▶ SHORT PROBLEM:
Quote the records in full and leave their pictures out.

▶ EXTRACTED INFORMATION:

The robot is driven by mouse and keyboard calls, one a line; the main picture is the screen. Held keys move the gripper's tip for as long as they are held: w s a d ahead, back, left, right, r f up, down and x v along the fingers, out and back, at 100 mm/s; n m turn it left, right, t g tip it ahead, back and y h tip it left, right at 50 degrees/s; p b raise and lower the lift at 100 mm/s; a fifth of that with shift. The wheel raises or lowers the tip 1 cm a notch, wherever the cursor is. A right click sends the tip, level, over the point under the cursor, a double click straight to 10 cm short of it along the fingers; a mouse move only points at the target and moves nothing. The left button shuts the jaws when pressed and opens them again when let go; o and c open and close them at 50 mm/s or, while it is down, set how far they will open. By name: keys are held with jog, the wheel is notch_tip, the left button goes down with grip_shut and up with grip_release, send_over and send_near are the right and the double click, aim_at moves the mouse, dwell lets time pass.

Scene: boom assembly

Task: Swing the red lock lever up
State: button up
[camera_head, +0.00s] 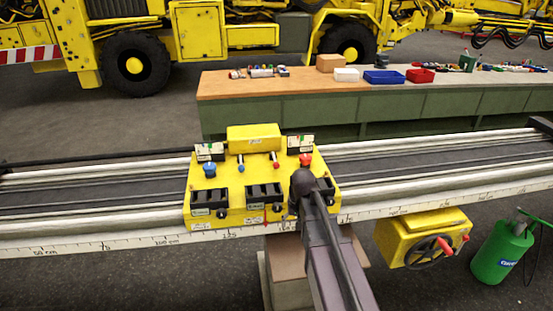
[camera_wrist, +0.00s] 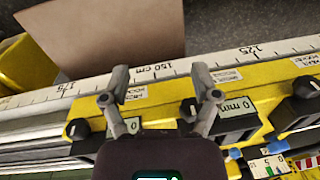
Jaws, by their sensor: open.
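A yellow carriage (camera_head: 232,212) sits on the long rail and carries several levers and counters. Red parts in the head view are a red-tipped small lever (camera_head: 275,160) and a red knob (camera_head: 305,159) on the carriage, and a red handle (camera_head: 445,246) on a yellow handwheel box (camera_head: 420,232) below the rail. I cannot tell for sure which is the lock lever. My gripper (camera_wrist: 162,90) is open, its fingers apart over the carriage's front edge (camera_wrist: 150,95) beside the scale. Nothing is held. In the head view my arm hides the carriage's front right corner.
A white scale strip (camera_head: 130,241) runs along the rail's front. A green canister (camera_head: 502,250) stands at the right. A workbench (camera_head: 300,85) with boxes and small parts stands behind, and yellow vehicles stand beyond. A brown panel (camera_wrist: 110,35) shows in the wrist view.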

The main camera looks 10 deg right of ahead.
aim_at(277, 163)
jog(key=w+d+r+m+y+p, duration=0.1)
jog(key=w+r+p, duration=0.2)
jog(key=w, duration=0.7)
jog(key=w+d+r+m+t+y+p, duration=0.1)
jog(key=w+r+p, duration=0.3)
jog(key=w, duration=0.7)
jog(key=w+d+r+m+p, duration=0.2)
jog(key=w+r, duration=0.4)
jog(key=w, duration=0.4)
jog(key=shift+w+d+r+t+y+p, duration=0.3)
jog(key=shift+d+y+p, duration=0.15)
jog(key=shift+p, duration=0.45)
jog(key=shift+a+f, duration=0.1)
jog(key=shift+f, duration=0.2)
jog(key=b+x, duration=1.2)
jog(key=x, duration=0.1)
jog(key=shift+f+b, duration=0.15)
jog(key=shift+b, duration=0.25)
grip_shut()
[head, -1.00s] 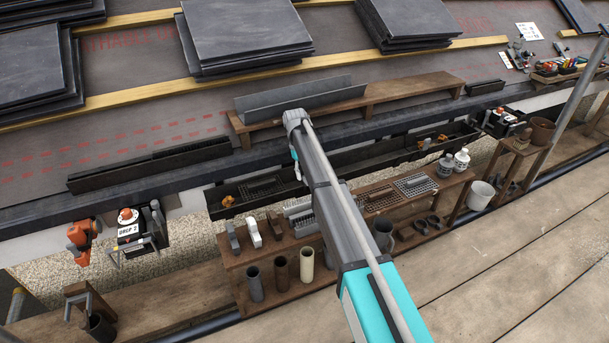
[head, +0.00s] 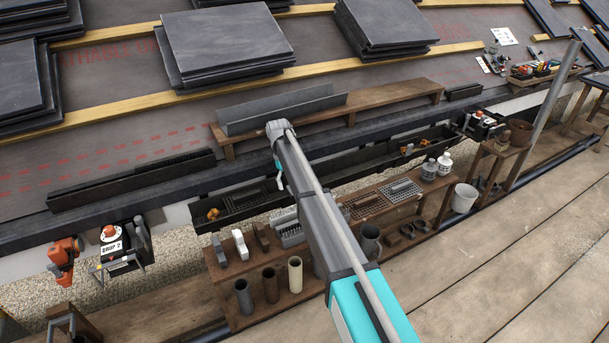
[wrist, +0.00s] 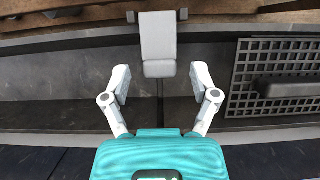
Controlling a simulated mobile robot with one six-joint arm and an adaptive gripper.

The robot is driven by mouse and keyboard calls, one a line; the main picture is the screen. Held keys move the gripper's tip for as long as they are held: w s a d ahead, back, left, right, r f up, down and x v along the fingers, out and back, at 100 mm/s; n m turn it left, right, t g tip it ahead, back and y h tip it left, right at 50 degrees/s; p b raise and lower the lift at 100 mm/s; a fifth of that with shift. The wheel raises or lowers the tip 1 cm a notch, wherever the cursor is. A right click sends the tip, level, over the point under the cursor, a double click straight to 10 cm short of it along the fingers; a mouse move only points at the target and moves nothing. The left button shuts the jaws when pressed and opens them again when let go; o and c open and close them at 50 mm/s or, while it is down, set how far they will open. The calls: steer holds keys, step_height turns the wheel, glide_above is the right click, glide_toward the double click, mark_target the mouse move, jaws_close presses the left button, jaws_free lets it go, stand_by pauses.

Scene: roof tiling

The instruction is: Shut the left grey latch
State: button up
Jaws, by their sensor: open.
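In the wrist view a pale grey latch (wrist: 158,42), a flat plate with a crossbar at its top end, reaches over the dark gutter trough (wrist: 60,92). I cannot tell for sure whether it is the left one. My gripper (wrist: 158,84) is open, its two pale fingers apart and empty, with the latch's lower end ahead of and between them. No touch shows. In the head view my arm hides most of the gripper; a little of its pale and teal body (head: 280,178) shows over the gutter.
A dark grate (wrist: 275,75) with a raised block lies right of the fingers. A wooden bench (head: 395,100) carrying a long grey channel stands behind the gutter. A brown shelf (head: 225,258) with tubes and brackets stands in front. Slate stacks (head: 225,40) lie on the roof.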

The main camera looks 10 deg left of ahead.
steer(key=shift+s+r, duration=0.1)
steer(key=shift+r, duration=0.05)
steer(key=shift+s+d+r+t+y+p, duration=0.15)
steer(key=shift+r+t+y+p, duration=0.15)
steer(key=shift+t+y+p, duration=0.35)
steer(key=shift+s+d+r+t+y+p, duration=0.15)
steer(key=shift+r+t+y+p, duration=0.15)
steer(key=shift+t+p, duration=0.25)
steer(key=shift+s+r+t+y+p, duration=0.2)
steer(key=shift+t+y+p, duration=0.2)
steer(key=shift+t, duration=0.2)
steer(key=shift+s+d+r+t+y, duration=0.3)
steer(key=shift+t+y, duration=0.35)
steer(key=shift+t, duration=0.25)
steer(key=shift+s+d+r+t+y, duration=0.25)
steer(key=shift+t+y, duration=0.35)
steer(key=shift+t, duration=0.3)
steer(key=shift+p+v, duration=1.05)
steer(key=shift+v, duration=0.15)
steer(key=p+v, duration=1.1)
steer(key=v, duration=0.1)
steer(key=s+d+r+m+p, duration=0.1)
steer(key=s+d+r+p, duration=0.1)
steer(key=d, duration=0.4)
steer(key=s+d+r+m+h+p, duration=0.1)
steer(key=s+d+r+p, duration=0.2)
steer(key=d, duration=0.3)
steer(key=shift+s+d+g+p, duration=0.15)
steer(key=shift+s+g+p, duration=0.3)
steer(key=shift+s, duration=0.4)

▶ REPLY:
The robot is driven by mouse and keyboard calls, one a line; the main picture is the screen. Held keys move the gripper's tip for as long as they are held: w s a d ahead, back, left, right, r f up, down and x v along the fingers, out and back, at 100 mm/s; n m turn it left, right, t g tip it ahead, back and y h tip it left, right at 50 degrees/s; p b raise and lower the lift at 100 mm/s; a fifth of that with shift. The wheel raises or lowers the tip 1 cm a notch, wherever the cursor is. A right click sends the tip, level, over the point under the cursor, a double click straight to 10 cm short of it along the fingers; a mouse move only points at the target and moves nothing. The left button shuts the jaws when pressed and opens them again when let go; o and c open and close them at 50 mm/s or, while it is down, set how far they will open. By name: keys are held with jog, the wheel is notch_tip, the left button goes down with grip_shut and up with grip_release, send_over and send_near are the right and the double click, aim_at moves the mouse, dwell lets time pass.

Scene: boom assembly

Task: Swing the red lock lever up
State: button up
[camera_head, +0.00s] 
[camera_wrist, +0.00s] 
Jaws, by their sensor: open.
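A yellow carriage (camera_head: 232,212) sits on the long rail and carries several levers and counters. Red parts in the head view are a red-tipped small lever (camera_head: 275,160) and a red knob (camera_head: 305,159) on the carriage, and a red handle (camera_head: 445,246) on a yellow handwheel box (camera_head: 420,232) below the rail. I cannot tell for sure which is the lock lever. My gripper (camera_wrist: 162,90) is open, its fingers apart over the carriage's front edge (camera_wrist: 150,95) beside the scale. Nothing is held. In the head view my arm hides the carriage's front right corner.
A white scale strip (camera_head: 130,241) runs along the rail's front. A green canister (camera_head: 502,250) stands at the right. A workbench (camera_head: 300,85) with boxes and small parts stands behind, and yellow vehicles stand beyond. A brown panel (camera_wrist: 110,35) shows in the wrist view.

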The main camera looks 10 deg right of ahead.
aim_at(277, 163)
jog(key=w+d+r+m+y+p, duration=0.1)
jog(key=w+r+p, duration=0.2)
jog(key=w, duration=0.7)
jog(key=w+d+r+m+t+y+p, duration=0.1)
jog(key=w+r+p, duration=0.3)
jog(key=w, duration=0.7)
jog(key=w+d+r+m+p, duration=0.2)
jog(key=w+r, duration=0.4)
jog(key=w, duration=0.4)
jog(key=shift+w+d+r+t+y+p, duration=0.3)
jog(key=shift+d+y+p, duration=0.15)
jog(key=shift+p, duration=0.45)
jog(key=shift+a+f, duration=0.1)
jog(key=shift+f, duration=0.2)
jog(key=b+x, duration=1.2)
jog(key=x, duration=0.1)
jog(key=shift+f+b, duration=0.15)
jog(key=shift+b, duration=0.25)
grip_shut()
[head, -1.00s] 
[head, +0.00s] 
[wrist, +0.00s] 
Controlling a simulated mobile robot with one six-joint arm and an adaptive gripper.

The robot is driven by mouse and keyboard calls, one a line; the main picture is the screen. Held keys move the gripper's tip for as long as they are held: w s a d ahead, back, left, right, r f up, down and x v along the fingers, out and back, at 100 mm/s; n m turn it left, right, t g tip it ahead, back and y h tip it left, right at 50 degrees/s; p b raise and lower the lift at 100 mm/s; a fifth of that with shift. The wheel raises or lowers the tip 1 cm a notch, wherever the cursor is. A right click sends the tip, level, over the point under the cursor, a double click straight to 10 cm short of it along the fingers; a mouse move only points at the target and moves nothing. The left button shuts the jaws when pressed and opens them again when let go; o and c open and close them at 50 mm/s or, while it is down, set how far they will open. The calls: steer holds keys, step_height turns the wheel, glide_above is the right click, glide_toward the double click, mark_target the mouse move, jaws_close presses the left button, jaws_free lets it go, stand_by pauses.

Scene: roof tiling

The instruction is: Shut the left grey latch
State: button up
Jaws, by their sensor: open.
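In the wrist view a pale grey latch (wrist: 158,42), a flat plate with a crossbar at its top end, reaches over the dark gutter trough (wrist: 60,92). I cannot tell for sure whether it is the left one. My gripper (wrist: 158,84) is open, its two pale fingers apart and empty, with the latch's lower end ahead of and between them. No touch shows. In the head view my arm hides most of the gripper; a little of its pale and teal body (head: 280,178) shows over the gutter.
A dark grate (wrist: 275,75) with a raised block lies right of the fingers. A wooden bench (head: 395,100) carrying a long grey channel stands behind the gutter. A brown shelf (head: 225,258) with tubes and brackets stands in front. Slate stacks (head: 225,40) lie on the roof.

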The main camera looks 10 deg left of ahead.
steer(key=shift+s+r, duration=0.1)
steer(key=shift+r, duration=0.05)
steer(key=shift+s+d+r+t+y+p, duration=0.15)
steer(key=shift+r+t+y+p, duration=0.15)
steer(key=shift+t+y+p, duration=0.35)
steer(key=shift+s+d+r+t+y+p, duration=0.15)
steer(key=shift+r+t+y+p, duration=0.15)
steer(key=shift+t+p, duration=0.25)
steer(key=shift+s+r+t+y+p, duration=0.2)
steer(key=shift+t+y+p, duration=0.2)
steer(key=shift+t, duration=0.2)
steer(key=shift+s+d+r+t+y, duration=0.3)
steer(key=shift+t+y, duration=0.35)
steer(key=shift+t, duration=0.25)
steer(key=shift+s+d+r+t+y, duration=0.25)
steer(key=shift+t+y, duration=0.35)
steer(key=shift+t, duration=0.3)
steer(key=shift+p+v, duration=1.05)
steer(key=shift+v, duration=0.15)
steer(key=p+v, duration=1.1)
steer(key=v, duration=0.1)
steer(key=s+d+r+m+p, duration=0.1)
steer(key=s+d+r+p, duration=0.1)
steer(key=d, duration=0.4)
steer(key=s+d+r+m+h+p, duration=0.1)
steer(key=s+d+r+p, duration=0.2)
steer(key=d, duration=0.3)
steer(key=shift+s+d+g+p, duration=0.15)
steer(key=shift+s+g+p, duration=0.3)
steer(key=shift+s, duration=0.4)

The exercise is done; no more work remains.